If the defendant failed to perform any one or more of these duties, then he was negligent.

[4] Refused instruction 11A provided:

The Court instructs the jury that the plaintiff was a bare licensee on the defendant's premises, and the defendant owed him no duty to have his premises in a safe condition. The burden is on the plaintiff to prove by a preponderance of the evidence that the defendant knew, or in the exercise of ordinary care should have known, that the plaintiff was in danger and that thereafter the defendant failed to exercise ordinary care to protect him from injury....

[5] In addition to coverage of policemen and firemen under the workers' compensation laws, the Code provides means for payment by municipalities of additional disability and death benefits. See §§ 15.1-136.1 to -136.7 (payments to beneficiaries of deceased law enforcement officers and firemen); §§ 27-39 to -50 (relief for firefighters and their dependents); §§ 51-115 to -127 (disability and death benefits payable as part of policemen's pensions).

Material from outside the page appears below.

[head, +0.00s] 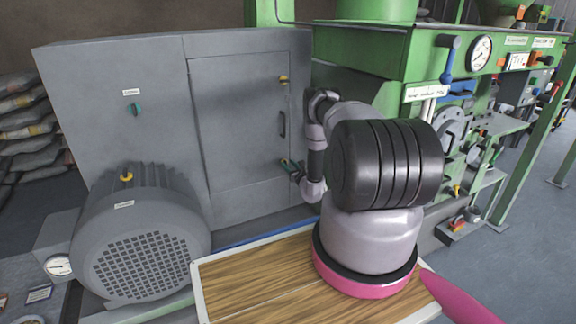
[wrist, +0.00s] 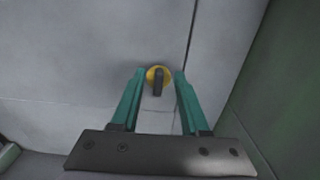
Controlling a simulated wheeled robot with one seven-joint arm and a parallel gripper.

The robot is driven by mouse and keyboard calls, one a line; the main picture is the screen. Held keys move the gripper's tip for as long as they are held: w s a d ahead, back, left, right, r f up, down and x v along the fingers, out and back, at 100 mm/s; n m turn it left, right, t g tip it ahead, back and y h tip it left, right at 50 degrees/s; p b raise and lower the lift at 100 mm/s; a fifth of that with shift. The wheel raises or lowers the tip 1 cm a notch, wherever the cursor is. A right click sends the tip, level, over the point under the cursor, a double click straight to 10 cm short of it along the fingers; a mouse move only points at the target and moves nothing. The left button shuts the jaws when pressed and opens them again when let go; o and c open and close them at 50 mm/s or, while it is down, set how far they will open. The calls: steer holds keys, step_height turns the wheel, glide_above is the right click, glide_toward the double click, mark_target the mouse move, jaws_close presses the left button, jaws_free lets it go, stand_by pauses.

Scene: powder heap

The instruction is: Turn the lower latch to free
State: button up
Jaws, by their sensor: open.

[6] An occupier is liable to a licensee for injuries caused by a condition of the premises if he knows or should know of the condition, should realize the condition carries an unreasonable risk of harm to the licensee, should expect the licensee will not discover the danger, and fails to use reasonable care to make the condition safe or warn of the danger, provided the licensee does not know or have reason to know of the condition and risk. Busch v. Gaglio, 207 Va. 343, 348-49, 150 S.E.2d 110, 114 (1966) (adopting Restatement (Second) of Torts § 342). An occupier is liable to its invitee injured "as the result of an unsafe condition (one which was not open and obvious to the invitee) if the invitor knew it existed, or by the exercise of reasonable care should have discovered its existence, and failed to remedy the condition or otherwise to protect the invitee against the danger." Appalachian Power Co. v. Sanders, 232 Va. ___, ____, 349 S.E.2d 101, 105 (1986).